O estudo e propostas estão registrados no livro “Matemática Básica no Sudoeste da Amazônia: Uma Proposta para Escolas Indígenas”, fruto de uma pesquisa de mestrado do professor, que conta com a coautoria de Edcarlos de Souza e Itamar da Silva.
A obra foi lançada em dezembro do ano passado e é o primeiro passo para avanços na educação dos indígenas. Oliveira disse que participou ainda da Comissão Pró-Índio e, por isso, acabou despertando o interesse pelo tema.
Um dos objetivos do livro, segundo o pesquisador, é indicar que a educação indígena passe a ser gerida pelos próprios povos nativos.
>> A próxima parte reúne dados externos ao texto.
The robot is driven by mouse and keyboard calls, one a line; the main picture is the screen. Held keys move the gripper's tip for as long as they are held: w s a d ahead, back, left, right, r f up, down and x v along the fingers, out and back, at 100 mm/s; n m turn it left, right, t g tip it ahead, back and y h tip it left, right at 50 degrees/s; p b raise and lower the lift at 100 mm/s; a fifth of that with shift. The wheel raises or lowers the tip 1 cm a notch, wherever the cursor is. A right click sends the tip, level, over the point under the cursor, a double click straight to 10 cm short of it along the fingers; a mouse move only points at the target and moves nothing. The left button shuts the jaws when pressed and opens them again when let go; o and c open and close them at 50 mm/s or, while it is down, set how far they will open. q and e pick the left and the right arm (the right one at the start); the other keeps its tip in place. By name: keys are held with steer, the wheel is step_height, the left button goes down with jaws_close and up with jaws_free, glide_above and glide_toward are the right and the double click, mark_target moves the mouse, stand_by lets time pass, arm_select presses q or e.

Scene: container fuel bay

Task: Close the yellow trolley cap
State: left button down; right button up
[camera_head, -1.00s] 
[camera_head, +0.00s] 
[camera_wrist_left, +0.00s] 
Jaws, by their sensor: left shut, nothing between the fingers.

“Há uma necessidade de transpor a institucionalização de uma escola indígena, que atualmente é dada para professores brancos para que essa tomada das ideias seja feita 100% por indígenas ou, pelo menos, por uma parcela maior. A ideia é que a gente possa reunir as ideias da filosofia da educação abraçada realmente por eles”, explica.
Oliveira diz que diariamente os indígenas usam muito o recurso da matemática, porém, nem eles mesmos têm noção da ciência que aplicam na construção de alojamentos, medição de território, caça e outras atividades corriqueiras.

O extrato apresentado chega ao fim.